Replacement of CEO/ Management Team
Much like a professional sports team, it is often easier to replace the highly capable coach than fire the entire team, possibly because the players have tuned out to his methods or he has “lost the room”. It is theorized that new managers bring recovery and a strategic change as a result of their different experiences and backgrounds. It is also valuable to be aware that a new CEO can cause problems in achieving a successful turnaround. For instance, change for the sake of change without detailed analysis of organization procedures is a common mistake of new managers. Interim managers in many cases can be more effective, as they are apolitical and solely focused on leading the development and execution of the best turnaround strategies.

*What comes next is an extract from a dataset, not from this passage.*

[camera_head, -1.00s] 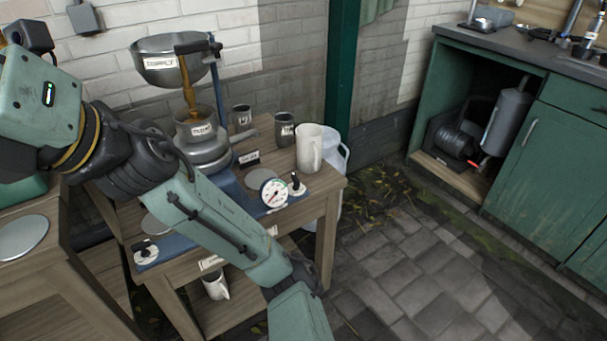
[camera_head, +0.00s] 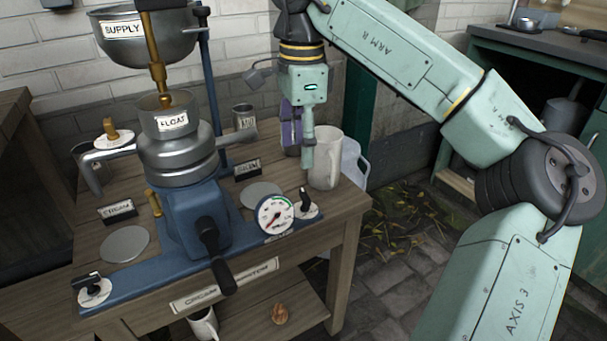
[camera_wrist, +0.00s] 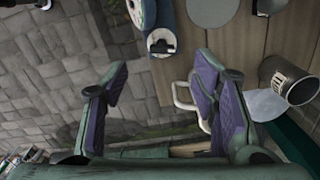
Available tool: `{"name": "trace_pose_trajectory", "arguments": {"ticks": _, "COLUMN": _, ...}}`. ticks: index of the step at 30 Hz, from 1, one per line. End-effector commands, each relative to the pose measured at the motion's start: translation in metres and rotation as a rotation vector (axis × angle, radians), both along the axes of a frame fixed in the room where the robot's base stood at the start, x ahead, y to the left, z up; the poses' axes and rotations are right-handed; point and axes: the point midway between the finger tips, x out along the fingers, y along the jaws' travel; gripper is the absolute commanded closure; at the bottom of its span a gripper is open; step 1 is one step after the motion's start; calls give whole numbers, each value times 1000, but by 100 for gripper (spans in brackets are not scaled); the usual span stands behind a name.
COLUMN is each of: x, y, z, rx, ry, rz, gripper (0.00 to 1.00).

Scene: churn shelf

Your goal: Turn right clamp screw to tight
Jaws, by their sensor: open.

With a renewal action a company pursues long-term actions, which can lead to a successful managerial performance. The first step is to analyze the existing structures and staff within the organization. This examination may end with a closure of some divisions, a development of new markets/projects, an expansion in other businesses, changes in management, reorganizing staff and improving skills or improving on service or delivery; as innovative core competencies are implemented there is a stabilization of the company value. This last step of fixing the distressed company is often the most underestimated as managing the strategy of the turnaround requires strict discipline of the whole team.
Fixing operational, organizational and strategic components of the business is crucial to its turnaround success. Creating and following a turnaround strategy is developing a whole new business mission statement and vision that reflects the company’s new direction. It takes the company back to the basics of evaluating each aspect of the business and the industry it serves.
Interim managers, or “supertemps” as dubbed by Harvard Business Review, can assist with your turnaround strategy and help get your company back on track.